Two killed in Senegal in protests over arrest of opposition figure Sonko
West African country’s interior ministry says it is taking measures to ‘preserve peace and tranquillity in the country’.
Two people have been killed in Senegal in protests sparked by the arrest of opposition figure Ousmane Sonko, according to the country’s interior ministry.
Two “lifeless male bodies” were discovered in the southern city of Ziguinchor, where 2024 presidential hopeful Sonko is mayor, the ministry said in a statement on Monday.
The ministry called on the public to stay calm and said it was taking measures to “preserve peace and tranquillity in the country”.
Demonstrators took to the streets on Monday as Sonko was remanded in custody on charges including plotting an insurrection and criminal association with a “terrorist” body.

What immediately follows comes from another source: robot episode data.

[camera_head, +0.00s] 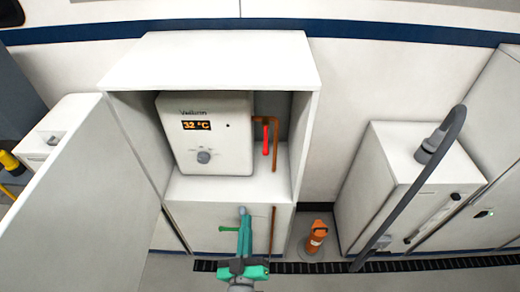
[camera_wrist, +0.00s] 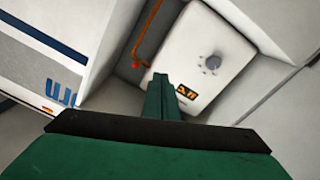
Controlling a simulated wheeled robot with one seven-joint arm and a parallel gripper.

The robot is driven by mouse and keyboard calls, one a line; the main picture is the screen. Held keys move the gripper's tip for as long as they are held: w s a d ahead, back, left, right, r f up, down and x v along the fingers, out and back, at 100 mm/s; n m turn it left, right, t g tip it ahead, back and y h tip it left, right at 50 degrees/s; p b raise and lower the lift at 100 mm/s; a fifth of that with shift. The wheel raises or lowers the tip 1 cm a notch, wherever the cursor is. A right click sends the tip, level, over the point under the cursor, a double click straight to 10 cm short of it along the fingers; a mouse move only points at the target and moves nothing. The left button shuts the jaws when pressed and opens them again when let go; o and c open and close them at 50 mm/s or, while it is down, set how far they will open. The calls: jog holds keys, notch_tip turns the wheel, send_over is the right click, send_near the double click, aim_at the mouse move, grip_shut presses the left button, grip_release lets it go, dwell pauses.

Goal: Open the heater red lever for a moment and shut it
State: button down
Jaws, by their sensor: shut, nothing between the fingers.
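The heater (camera_head: 207,133) is a white box with an orange display and a round dial, set in an open white cabinet. Its red lever (camera_head: 266,139) hangs straight down beside the copper pipe (camera_head: 275,150), right of the heater. My green gripper (camera_head: 243,214) is shut and empty, low in front of the cabinet, below the lever and apart from it. In the wrist view the heater (camera_wrist: 205,60) shows tilted past the closed fingers (camera_wrist: 160,85). A small red bit of the lever (camera_wrist: 136,65) shows left of the fingertips; the rest is hidden or too small to tell.
The cabinet door (camera_head: 90,185) stands open on the left. A green handle (camera_head: 228,229) sits on the lower cabinet front. An orange cylinder (camera_head: 316,236) stands on the floor at right, near a white unit (camera_head: 405,185) with a grey hose (camera_head: 425,170).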

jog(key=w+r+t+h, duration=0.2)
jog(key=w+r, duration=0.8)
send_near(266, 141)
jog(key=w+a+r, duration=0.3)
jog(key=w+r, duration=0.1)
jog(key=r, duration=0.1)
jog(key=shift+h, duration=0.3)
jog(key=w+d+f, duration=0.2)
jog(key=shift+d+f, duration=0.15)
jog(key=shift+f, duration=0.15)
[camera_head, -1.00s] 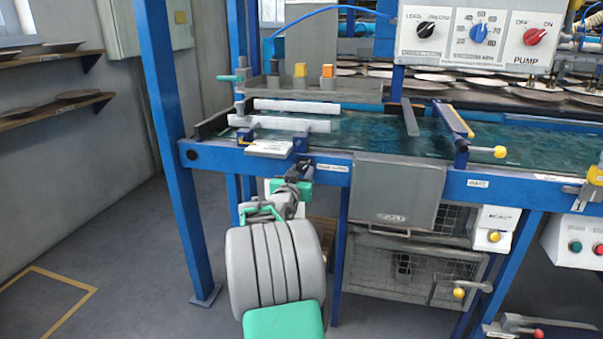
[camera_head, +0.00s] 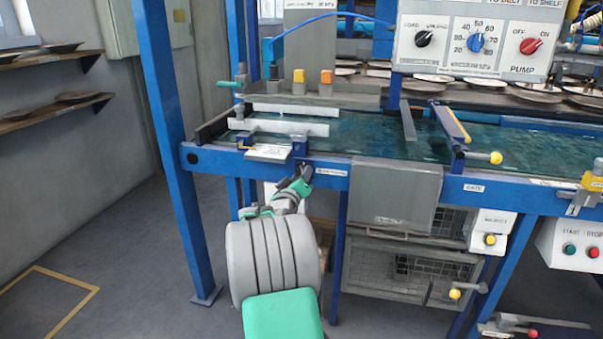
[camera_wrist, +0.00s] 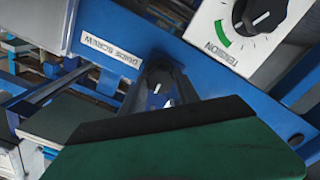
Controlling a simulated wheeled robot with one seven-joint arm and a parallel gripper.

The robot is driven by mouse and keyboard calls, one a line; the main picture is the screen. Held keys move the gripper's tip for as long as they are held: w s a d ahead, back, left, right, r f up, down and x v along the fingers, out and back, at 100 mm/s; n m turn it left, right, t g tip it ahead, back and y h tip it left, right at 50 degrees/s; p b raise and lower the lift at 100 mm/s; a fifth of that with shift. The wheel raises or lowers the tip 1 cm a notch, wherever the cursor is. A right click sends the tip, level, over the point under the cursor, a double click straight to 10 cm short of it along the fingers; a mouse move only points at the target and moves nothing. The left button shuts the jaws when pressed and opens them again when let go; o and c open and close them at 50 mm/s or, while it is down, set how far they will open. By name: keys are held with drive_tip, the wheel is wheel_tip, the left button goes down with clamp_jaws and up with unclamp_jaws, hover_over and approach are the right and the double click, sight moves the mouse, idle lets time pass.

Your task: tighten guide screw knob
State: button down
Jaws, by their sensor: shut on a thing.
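The guide screw knob (camera_wrist: 163,78) is black with a white mark. It sits on the blue frame rail beside a label reading GUIDE SCREW (camera_wrist: 110,45) in the wrist view. My gripper (camera_head: 304,173) is at the front rail in the head view, just left of the same white label (camera_head: 331,170), and is shut on the knob. In the head view my gripper mostly hides the knob.
A TENSION knob (camera_wrist: 262,14) on a white panel is close by at upper right in the wrist view. A grey box (camera_head: 394,193) hangs right of my gripper. A blue post (camera_head: 172,140) stands to the left. The floor at left is clear.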

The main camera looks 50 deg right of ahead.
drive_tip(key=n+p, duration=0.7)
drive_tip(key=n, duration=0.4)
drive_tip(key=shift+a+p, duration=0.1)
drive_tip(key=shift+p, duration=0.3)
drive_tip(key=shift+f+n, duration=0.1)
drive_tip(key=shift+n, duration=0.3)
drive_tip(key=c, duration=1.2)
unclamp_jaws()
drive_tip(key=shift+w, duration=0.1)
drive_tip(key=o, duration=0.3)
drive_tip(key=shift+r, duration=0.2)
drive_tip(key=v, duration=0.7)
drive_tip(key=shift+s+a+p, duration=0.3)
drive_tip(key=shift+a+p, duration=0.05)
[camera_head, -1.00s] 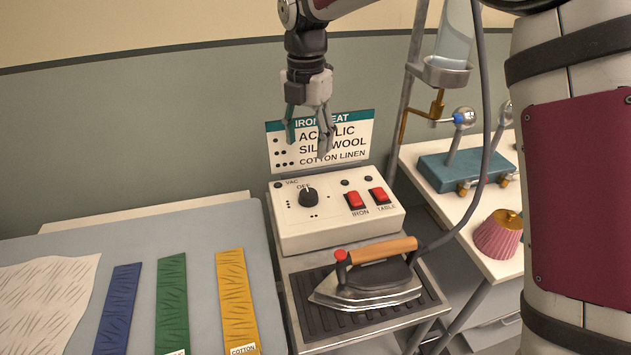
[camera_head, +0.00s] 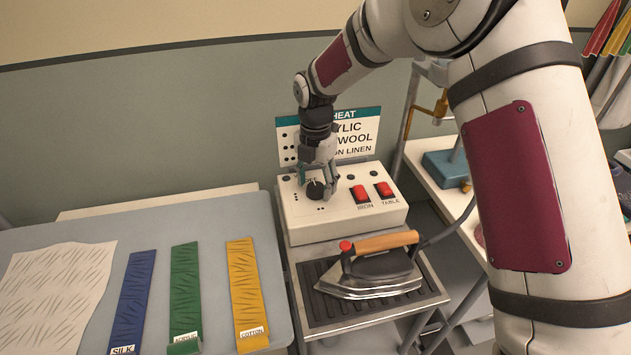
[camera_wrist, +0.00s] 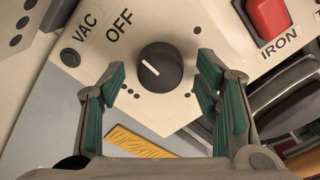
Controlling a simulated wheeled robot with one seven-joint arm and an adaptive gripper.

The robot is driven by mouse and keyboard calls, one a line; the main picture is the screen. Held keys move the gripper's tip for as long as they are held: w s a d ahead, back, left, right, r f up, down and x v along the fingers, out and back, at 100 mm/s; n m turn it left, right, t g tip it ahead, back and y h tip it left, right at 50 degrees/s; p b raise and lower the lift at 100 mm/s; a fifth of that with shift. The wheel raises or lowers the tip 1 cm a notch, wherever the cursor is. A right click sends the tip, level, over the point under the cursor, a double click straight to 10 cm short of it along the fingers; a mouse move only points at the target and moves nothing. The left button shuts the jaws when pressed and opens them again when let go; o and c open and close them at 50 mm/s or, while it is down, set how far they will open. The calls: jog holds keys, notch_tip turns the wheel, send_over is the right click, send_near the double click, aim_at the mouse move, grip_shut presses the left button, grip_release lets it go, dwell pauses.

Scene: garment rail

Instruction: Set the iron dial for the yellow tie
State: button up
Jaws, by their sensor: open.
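The yellow tie (camera_head: 246,285) lies flat on the grey board at the left, with a white tag reading COTTON (camera_head: 252,333). The black round dial (camera_head: 314,190) is on the sloping panel of the white control box (camera_head: 330,228). In the wrist view the dial (camera_wrist: 160,68) has a white pointer line aimed up and left, roughly toward the printed OFF. Groups of dots are printed around it. My gripper (camera_head: 319,190) is over the dial. In the wrist view its green-padded fingers (camera_wrist: 161,80) are open, one on each side of the dial, with gaps visible.
The heat sign (camera_head: 358,140) behind the box is partly hidden by my arm; COTTON LINEN shows on it in part. Red IRON (camera_head: 361,194) and TABLE (camera_head: 383,189) switches are right of the dial. The iron (camera_head: 370,274) stands in front. Blue (camera_head: 133,295) and green (camera_head: 185,290) ties lie left.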

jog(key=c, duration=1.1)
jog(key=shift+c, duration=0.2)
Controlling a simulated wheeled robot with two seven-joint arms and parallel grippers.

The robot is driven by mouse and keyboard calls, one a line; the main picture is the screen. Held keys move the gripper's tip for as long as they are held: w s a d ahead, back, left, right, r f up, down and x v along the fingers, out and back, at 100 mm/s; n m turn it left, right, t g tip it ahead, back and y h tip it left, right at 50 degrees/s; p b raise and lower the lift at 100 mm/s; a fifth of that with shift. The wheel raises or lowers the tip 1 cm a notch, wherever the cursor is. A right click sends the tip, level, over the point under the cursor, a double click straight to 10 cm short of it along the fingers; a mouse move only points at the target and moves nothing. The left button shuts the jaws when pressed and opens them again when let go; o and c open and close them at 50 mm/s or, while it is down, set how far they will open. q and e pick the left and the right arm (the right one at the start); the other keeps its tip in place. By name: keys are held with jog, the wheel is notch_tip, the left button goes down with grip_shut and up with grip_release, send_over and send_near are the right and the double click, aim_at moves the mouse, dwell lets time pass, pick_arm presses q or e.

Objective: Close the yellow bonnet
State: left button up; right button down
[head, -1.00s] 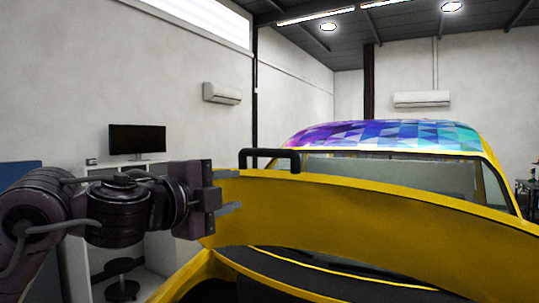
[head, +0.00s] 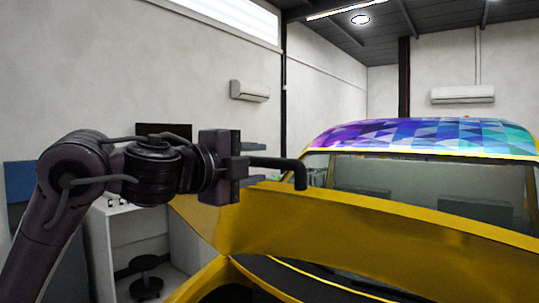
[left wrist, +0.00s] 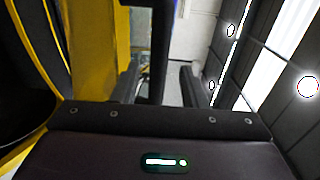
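The yellow bonnet (head: 370,225) is raised above the front of the car, with a dark gap below it. A black bar handle (head: 301,174) stands at its upper left edge. My left gripper (head: 253,163) is at the handle's left end, with one finger above the bar and one below it. In the left wrist view the handle (left wrist: 158,50) runs between the two spread fingers (left wrist: 160,85), with a gap visible on each side. The yellow bonnet (left wrist: 95,45) fills the left there. My right gripper is not in view.
The yellow car with a patterned purple and blue roof (head: 420,133) stands behind the bonnet. A white desk (head: 130,230) with a dark monitor and a black stool (head: 146,285) are at the left, beyond my left arm. Walls are well back.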

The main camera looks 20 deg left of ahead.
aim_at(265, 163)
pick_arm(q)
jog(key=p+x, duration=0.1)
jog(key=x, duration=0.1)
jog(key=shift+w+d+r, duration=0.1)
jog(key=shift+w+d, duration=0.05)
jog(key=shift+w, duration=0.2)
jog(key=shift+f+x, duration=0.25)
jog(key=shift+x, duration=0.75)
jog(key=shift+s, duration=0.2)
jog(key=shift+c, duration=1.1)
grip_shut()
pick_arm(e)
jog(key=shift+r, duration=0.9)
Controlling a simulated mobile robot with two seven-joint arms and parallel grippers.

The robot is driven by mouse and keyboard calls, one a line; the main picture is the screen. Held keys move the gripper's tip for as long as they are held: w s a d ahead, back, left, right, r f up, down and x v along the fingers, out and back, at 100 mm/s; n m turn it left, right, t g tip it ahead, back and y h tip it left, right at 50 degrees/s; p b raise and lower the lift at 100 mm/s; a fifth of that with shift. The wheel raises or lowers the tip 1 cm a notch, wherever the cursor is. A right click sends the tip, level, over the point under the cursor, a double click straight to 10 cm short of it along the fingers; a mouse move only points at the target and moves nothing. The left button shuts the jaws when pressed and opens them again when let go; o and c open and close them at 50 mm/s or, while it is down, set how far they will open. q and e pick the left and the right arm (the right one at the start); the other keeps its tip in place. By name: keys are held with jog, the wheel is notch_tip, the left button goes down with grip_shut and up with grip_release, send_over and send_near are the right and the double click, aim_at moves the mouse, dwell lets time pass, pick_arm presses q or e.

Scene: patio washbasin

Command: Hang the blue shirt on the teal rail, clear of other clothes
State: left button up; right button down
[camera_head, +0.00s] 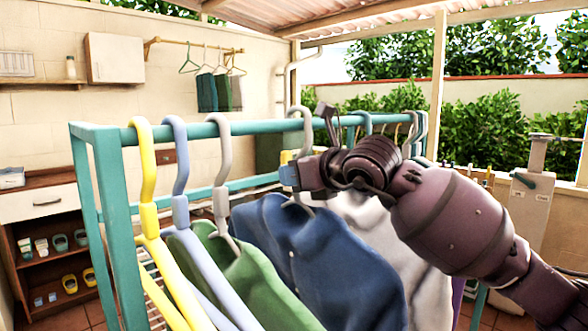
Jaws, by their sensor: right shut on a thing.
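The blue shirt (325,275) is in the middle of the head view on a grey hanger (302,118). The hanger's hook is at the top bar of the teal rail (258,128); I cannot tell if it rests on the bar. My right gripper (290,176) is shut on the hanger's neck, just below the bar. The neck is partly hidden by the gripper. A green shirt (228,268) on a grey hanger is at the left and overlaps the blue shirt in the picture. A white shirt (385,235) is close at its right, partly behind my arm. My left gripper is not in view.
An empty yellow hanger (148,200) and a light blue hanger (180,190) hang at the rail's left end. More hangers (413,130) crowd its right end. A wooden shelf (50,260) stands at left. Small clothes hang from a wall bar (200,43) behind.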

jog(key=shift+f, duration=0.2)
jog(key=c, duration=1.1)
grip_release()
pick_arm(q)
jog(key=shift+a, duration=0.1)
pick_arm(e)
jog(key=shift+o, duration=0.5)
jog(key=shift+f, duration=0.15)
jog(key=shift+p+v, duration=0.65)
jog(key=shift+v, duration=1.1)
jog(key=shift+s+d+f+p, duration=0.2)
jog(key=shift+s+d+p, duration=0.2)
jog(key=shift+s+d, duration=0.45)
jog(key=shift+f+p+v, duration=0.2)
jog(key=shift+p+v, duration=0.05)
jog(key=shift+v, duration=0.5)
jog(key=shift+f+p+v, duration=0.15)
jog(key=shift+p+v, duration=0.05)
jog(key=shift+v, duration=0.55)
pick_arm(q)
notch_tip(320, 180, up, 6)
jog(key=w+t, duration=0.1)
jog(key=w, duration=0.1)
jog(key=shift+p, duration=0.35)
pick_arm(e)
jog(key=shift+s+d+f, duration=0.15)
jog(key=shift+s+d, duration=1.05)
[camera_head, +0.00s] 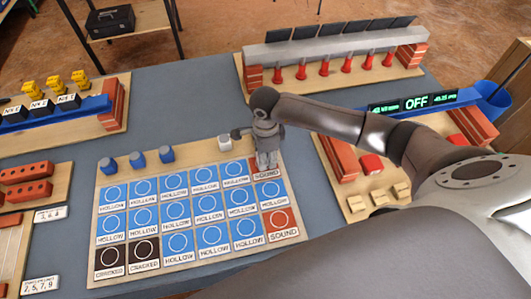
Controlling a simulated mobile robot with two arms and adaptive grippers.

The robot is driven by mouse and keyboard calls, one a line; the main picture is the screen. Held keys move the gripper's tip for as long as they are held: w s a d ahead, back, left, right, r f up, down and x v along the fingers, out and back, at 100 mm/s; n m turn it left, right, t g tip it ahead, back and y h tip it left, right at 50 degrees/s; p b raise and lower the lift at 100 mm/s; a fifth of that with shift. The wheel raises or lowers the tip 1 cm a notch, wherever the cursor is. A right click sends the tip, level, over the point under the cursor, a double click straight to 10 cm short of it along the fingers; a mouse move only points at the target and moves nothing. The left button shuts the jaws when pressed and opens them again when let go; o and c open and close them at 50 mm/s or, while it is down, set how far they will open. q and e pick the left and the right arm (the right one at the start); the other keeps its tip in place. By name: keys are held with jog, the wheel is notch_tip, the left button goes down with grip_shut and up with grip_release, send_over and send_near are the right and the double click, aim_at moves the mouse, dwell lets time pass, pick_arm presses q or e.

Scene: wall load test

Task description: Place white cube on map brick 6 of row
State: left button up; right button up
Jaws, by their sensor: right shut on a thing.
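The map board (91,270) has rows of brick squares. Most are blue and marked HOLLOW. Two dark ones at the bottom left read CRACKED. The bottom right one is red and reads SOUND. My right gripper (267,161) points down over the last brick of the top row (267,174), which is red, reads SOUND and is partly covered. The gripper is shut on a thing, but its own body hides what it holds. A white cube (225,142) stands on the board's back edge, left of the gripper. My left gripper is out of view.
A wall rig with red pegs (324,68) is behind. A board with an OFF display (416,103) and wooden blocks (379,197) is at the right. Red bricks (27,191) lie at the left.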

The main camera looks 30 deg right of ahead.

Senegal’s Interior Minister Antoine Felix Abdoulaye Diome on Monday announced that the government had dissolved Sonko’s Patriots of Senegal (PASTEF) party for inciting unrest during violent protests last month in the capital Dakar.
The announcement marked the first time a political party had been banned in the West African nation since it gained its independence from France in 1960.
A decree signed by Diome accused PASTEF of “frequently calling on its supporters to insurrectional movements, which has led to serious consequences, including loss of life, many wounded, as well as acts of looting of public and private property”.
PASTEF’s supporters have accused Senegalese President Macky Sall’s ruling party of trying to sideline his popular opponent, who came third in the 2019 presidential election, with trumped-up charges ahead of February’s vote.
Sonko, a 48-year-old former tax inspector, has faced a series of legal problems that he claims have been engineered to make him ineligible to run for the presidency in 2024.
In June, Sonko was sentenced in absentia to two years in prison after being accused of morally “corrupting” a young woman.
The judgement sparked violent clashes that left 16 dead, according to the government, with Sonko’s PASTEF party reporting nearly twice as many fatalities.
In May, an appeals court gave Sonko a heavier six-month suspended sentence in a defamation case involving the tourism minister.